Menon, Vapal P. The Transfer of Power in India. London: Longmans, Green, 1957. In this volume, written at the behest of Patel, Menon examines India’s constitutional history and the mechanisms that Patel and others used to effect a transfer of power from Great Britain to the centralized Indian government. Menon’s account is straightforward, devoid of unnecessary verbiage, and a valuable and scholarly record of events that were at the time often confusing.

Moraes, Frank. Witness to an Era: India 1920 to the Present Day. London: Weidenfeld & Nicolson, 1973. Moraes, former war correspondent for the Times of India, was present at almost every step of India’s road to independence and offers a personal account of the leadership of the movement. His insights and recollections of Indian life before and after independence are accessible, and his understanding of Patel’s difficult position enlightening.

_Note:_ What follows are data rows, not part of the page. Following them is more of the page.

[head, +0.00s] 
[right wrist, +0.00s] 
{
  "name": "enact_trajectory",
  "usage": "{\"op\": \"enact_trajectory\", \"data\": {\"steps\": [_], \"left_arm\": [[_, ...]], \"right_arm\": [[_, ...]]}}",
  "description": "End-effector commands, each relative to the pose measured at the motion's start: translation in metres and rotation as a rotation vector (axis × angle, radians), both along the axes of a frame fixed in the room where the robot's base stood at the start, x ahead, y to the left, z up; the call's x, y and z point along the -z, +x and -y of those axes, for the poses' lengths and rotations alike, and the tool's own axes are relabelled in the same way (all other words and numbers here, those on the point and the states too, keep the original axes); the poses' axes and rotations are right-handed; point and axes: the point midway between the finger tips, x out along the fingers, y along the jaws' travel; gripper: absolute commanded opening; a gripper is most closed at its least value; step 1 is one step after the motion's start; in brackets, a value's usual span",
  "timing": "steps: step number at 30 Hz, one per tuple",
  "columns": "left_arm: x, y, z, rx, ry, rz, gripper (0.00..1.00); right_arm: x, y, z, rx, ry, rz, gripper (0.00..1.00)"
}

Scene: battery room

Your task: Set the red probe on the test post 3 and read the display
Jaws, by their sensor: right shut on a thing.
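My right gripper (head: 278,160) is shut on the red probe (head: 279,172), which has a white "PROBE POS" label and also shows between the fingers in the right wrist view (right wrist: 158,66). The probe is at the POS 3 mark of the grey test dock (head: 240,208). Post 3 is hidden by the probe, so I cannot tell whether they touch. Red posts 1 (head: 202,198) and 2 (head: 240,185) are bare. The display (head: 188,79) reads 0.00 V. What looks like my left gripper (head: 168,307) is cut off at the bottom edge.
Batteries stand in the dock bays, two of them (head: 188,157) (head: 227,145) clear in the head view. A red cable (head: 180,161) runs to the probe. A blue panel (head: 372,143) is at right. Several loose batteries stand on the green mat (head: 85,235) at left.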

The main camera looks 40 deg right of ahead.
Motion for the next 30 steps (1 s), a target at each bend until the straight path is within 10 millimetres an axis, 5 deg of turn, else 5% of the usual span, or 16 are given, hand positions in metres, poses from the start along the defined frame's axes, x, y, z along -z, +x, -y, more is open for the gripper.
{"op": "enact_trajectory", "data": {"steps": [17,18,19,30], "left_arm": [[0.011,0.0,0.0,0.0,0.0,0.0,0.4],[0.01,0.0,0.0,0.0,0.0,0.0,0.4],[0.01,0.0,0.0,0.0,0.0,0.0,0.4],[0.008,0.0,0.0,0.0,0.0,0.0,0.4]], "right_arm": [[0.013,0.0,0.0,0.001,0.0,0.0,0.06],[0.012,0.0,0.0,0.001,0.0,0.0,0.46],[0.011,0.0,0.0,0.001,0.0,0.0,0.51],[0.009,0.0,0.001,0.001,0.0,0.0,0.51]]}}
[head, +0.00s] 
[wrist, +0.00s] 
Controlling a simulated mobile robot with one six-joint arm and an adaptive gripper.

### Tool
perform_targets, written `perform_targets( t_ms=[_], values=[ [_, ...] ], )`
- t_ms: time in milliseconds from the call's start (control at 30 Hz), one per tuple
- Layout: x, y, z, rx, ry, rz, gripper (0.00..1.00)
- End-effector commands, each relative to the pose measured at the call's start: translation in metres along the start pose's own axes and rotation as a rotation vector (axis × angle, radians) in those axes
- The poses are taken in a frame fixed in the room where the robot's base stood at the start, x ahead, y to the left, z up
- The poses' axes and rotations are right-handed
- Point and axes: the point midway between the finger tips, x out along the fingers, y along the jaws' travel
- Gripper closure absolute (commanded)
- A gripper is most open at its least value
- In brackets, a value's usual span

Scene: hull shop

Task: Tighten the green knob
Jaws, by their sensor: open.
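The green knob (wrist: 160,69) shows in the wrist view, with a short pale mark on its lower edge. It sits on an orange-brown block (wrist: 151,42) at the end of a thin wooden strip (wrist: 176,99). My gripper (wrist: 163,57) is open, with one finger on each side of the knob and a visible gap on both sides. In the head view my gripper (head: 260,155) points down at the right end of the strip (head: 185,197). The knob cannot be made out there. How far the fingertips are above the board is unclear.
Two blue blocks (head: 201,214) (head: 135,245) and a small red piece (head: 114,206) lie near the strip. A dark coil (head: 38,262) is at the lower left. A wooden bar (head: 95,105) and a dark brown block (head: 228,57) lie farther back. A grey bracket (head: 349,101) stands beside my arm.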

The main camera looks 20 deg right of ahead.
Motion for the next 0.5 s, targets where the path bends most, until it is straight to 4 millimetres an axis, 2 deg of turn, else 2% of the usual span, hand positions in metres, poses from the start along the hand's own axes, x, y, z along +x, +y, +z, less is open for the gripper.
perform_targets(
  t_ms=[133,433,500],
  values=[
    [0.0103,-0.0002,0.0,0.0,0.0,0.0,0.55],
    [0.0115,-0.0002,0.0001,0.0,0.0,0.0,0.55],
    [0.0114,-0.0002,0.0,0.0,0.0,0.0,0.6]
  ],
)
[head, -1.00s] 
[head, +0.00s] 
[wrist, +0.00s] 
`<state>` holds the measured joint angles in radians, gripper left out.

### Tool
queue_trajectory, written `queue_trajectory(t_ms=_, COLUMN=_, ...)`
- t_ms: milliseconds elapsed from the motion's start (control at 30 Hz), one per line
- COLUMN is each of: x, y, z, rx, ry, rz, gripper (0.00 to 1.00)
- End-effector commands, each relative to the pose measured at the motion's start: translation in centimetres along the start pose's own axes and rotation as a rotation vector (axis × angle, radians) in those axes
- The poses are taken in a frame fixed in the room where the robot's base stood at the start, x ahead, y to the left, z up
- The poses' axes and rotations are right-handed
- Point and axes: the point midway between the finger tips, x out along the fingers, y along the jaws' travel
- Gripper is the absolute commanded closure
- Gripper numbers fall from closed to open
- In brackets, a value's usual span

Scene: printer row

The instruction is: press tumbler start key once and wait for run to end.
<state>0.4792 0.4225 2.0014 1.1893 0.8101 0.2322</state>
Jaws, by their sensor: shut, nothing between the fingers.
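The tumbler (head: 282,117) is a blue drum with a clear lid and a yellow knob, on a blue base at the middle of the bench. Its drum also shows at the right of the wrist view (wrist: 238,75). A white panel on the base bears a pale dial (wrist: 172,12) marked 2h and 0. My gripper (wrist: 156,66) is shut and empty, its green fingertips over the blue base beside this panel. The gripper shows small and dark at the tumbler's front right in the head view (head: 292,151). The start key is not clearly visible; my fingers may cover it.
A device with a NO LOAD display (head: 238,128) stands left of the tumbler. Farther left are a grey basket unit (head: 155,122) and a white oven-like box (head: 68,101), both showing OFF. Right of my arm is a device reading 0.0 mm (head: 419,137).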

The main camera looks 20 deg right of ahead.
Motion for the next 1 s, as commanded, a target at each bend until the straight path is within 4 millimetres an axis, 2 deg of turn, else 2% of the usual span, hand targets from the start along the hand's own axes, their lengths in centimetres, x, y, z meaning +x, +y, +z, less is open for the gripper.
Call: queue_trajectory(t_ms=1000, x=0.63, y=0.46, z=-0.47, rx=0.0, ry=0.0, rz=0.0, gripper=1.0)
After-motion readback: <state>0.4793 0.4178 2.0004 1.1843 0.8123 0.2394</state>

Patel, Sardar. Sardar Patel: In Tune with the Millions. Edited by C. M. Nandurkar. Ahmadabad: Navajivan Press, 1975. A chronological collection of Patel’s speeches and writings during the period 1947-1950. Nandurkar has selected those writings that shed the most light on Patel’s work across India to unify the nation and has traced Patel’s attitudes toward those who placed personal gain above that unity. While a difficult volume if used as an introduction to Patel, it provides much primary information on the way in which Patel’s mind worked and his hopes for India’s future.

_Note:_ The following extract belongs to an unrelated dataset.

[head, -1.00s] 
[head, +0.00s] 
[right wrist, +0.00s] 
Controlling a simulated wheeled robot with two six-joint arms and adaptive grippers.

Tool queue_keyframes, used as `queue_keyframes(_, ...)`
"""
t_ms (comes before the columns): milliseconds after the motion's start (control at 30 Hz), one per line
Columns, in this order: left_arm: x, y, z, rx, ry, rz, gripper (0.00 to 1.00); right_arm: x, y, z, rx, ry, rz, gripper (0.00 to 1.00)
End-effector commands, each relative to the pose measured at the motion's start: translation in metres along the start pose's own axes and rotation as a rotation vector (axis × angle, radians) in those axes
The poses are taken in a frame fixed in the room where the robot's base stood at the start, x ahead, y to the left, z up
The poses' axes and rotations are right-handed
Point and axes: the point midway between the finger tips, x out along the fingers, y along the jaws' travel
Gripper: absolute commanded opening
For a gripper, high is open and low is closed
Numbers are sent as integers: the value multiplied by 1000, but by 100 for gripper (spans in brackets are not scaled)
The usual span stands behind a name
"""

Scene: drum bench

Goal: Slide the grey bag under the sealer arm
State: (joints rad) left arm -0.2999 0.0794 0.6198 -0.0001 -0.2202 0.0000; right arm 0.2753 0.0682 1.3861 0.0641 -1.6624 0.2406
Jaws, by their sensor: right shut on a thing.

Subramanya Menon, K.P. Homage to Sardar Patel. Bombay: Patel Institute, 1976. Menon’s extensive examination of the relationship between Nehru and Patel and his role as the “Bismarck of India.” Menon dwells on Patel’s devotion to India and his loyalty to principle, although he points out it was often at odds with Nehru’s convictions.

Weber, Thomas. Gandhi as Disciple and Mentor. New York: Cambridge University Press, 2004. Includes information about Gandhi’s relationship with Patel and its influence on Patel’s political ideas and career.